(Robot action calls)
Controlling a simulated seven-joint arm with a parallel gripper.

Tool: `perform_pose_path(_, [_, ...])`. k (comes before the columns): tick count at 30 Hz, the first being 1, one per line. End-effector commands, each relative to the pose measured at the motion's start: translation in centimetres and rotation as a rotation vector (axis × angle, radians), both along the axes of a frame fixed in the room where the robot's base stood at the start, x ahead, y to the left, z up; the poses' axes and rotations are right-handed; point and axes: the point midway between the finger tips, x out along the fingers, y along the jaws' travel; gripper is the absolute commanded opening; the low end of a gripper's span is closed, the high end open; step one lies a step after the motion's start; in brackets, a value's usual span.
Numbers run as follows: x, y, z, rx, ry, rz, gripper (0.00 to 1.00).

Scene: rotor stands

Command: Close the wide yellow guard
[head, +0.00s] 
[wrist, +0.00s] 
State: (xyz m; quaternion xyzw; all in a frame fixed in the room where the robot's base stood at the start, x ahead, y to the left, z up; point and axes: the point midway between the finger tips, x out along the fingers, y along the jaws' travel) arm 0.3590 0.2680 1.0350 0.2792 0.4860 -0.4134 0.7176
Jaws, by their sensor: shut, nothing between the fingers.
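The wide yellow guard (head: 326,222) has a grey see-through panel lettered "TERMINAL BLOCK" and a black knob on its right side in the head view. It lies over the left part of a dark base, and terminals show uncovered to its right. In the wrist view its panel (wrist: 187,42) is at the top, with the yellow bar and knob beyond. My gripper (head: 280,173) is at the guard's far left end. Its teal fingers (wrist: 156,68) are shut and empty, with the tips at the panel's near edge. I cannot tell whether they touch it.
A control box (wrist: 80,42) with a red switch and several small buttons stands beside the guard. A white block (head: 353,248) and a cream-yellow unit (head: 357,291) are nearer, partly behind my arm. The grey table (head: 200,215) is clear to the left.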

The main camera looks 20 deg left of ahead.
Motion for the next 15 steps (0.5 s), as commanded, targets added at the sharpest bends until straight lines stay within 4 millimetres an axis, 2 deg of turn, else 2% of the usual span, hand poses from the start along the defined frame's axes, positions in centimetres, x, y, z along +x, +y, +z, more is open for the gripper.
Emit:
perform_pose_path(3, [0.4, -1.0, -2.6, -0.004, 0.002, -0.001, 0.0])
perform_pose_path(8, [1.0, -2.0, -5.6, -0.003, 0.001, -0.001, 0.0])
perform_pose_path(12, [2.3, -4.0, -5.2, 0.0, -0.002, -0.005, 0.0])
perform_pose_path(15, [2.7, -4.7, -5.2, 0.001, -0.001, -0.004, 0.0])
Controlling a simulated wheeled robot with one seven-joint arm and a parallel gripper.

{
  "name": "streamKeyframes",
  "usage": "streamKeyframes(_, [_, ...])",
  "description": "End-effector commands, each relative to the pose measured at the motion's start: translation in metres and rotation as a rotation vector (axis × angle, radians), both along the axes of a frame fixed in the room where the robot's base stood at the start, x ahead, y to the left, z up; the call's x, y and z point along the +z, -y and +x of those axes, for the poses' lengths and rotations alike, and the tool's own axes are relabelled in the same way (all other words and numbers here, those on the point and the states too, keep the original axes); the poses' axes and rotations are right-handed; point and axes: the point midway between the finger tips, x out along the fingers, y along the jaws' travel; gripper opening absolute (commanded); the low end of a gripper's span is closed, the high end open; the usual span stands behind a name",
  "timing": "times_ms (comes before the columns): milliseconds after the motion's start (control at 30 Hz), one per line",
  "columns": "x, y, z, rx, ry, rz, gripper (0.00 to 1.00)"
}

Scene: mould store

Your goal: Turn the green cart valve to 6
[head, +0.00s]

-- YOUR OBJECTIVE --
Hand back the material above in full, exactly as written.

-- THE REPLY --
Controlling a simulated seven-joint arm with a parallel gripper.

Tool: `perform_pose_path(_, [_, ...])`. k (comes before the columns): tick count at 30 Hz, the first being 1, one per line. End-effector commands, each relative to the pose measured at the motion's start: translation in centimetres and rotation as a rotation vector (axis × angle, radians), both along the axes of a frame fixed in the room where the robot's base stood at the start, x ahead, y to the left, z up; the poses' axes and rotations are right-handed; point and axes: the point midway between the finger tips, x out along the fingers, y along the jaws' travel; gripper is the absolute commanded opening; the low end of a gripper's span is closed, the high end open; step one lies a step after the motion's start; in brackets, a value's usual span.
Numbers run as follows: x, y, z, rx, ry, rz, gripper (0.00 to 1.00).

Scene: rotor stands

Command: Close the wide yellow guard
[head, +0.00s] 
[wrist, +0.00s] 
State: (xyz m; quaternion xyzw; all in a frame fixed in the room where the robot's base stood at the start, x ahead, y to the left, z up; point and axes: the point midway between the finger tips, x out along the fingers, y along the jaws' travel) arm 0.3590 0.2680 1.0350 0.2792 0.4860 -0.4134 0.7176
Jaws, by their sensor: shut, nothing between the fingers.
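The wide yellow guard (head: 326,222) has a grey see-through panel lettered "TERMINAL BLOCK" and a black knob on its right side in the head view. It lies over the left part of a dark base, and terminals show uncovered to its right. In the wrist view its panel (wrist: 187,42) is at the top, with the yellow bar and knob beyond. My gripper (head: 280,173) is at the guard's far left end. Its teal fingers (wrist: 156,68) are shut and empty, with the tips at the panel's near edge. I cannot tell whether they touch it.
A control box (wrist: 80,42) with a red switch and several small buttons stands beside the guard. A white block (head: 353,248) and a cream-yellow unit (head: 357,291) are nearer, partly behind my arm. The grey table (head: 200,215) is clear to the left.

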The main camera looks 20 deg left of ahead.
Motion for the next 15 steps (0.5 s), as commanded, targets added at the sharpest bends until straight lines stay within 4 millimetres an axis, 2 deg of turn, else 2% of the usual span, hand poses from the start along the defined frame's axes, positions in centimetres, x, y, z along +x, +y, +z, more is open for the gripper.
Emit:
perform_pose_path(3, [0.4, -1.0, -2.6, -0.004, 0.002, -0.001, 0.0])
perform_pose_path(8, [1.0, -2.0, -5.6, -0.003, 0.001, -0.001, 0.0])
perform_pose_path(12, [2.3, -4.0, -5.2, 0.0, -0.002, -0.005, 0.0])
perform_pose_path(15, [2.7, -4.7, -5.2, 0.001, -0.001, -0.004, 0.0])
Controlling a simulated wheeled robot with one seven-joint arm and a parallel gripper.

{
  "name": "streamKeyframes",
  "usage": "streamKeyframes(_, [_, ...])",
  "description": "End-effector commands, each relative to the pose measured at the motion's start: translation in metres and rotation as a rotation vector (axis × angle, radians), both along the axes of a frame fixed in the room where the robot's base stood at the start, x ahead, y to the left, z up; the call's x, y and z point along the +z, -y and +x of those axes, for the poses' lengths and rotations alike, and the tool's own axes are relabelled in the same way (all other words and numbers here, those on the point and the states too, keep the original axes); the poses' axes and rotations are right-handed; point and axes: the point midway between the finger tips, x out along the fingers, y along the jaws' travel; gripper opening absolute (commanded); the low end of a gripper's span is closed, the high end open; the usual span stands behind a name",
  "timing": "times_ms (comes before the columns): milliseconds after the motion's start (control at 30 Hz), one per line",
  "columns": "x, y, z, rx, ry, rz, gripper (0.00 to 1.00)"
}

Scene: mould store

Your goal: Turn the green cart valve to 6
[head, +0.00s]

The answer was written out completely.